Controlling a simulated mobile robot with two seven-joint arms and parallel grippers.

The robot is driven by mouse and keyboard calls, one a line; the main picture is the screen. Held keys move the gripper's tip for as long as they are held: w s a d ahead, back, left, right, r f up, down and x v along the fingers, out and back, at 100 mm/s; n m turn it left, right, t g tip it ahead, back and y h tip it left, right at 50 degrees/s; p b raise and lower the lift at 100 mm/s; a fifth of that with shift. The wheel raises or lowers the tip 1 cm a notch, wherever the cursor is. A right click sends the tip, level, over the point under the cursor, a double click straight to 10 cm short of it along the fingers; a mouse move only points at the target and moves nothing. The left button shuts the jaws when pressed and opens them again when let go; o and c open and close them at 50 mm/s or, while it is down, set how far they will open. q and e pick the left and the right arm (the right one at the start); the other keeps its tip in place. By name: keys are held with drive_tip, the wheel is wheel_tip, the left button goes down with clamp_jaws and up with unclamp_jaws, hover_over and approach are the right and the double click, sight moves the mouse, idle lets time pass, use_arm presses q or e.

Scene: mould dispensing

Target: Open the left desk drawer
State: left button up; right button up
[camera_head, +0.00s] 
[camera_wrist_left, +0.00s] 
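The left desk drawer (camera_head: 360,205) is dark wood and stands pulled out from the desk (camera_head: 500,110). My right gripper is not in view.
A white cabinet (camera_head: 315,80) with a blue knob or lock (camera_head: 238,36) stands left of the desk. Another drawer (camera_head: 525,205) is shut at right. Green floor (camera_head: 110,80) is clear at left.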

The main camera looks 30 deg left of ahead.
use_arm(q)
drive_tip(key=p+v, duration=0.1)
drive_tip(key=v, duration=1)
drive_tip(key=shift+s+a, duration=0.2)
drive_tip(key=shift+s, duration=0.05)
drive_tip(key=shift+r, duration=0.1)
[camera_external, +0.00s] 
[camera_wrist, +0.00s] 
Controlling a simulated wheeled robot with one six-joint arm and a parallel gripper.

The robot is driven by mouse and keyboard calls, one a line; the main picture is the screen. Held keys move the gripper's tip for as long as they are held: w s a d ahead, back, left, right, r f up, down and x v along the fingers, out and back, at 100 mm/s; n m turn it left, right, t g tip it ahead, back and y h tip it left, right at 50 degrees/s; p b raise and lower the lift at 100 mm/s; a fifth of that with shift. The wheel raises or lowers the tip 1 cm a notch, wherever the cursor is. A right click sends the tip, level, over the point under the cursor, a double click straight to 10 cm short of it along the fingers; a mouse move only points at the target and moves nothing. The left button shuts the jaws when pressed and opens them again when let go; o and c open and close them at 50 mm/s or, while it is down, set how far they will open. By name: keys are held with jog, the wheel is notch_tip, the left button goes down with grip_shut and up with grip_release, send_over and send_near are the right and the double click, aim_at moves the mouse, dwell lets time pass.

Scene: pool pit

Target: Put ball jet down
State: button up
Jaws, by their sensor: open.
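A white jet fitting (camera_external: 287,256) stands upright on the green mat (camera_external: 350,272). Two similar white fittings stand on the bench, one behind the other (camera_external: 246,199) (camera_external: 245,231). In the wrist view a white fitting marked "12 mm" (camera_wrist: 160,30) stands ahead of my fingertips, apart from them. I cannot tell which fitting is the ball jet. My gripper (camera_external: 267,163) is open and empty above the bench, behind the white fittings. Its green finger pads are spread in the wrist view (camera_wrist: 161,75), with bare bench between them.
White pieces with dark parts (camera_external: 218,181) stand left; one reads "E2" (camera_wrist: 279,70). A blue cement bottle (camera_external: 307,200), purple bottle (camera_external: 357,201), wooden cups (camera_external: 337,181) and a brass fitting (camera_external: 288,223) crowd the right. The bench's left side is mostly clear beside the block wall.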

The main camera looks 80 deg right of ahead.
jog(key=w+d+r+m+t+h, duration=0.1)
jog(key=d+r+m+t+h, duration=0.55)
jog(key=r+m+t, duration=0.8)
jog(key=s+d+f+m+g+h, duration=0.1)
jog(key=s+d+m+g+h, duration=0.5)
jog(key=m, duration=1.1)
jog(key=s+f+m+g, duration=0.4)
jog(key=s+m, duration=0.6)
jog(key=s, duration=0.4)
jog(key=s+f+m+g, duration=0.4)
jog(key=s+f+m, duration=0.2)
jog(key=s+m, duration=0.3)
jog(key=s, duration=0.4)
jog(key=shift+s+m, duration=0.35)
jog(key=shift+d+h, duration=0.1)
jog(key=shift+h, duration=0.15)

——————

- _SET PROBLEM_:
Transcribe, word for word, every line from the line with "[camera_wrist, +0.00s]" to the line with "Controlling a simulated wheeled", inclusive, and output nothing else.

- _REPLY TO THE EXERCISE_:
[camera_wrist, +0.00s] 
Controlling a simulated wheeled robot with one six-joint arm and a parallel gripper.

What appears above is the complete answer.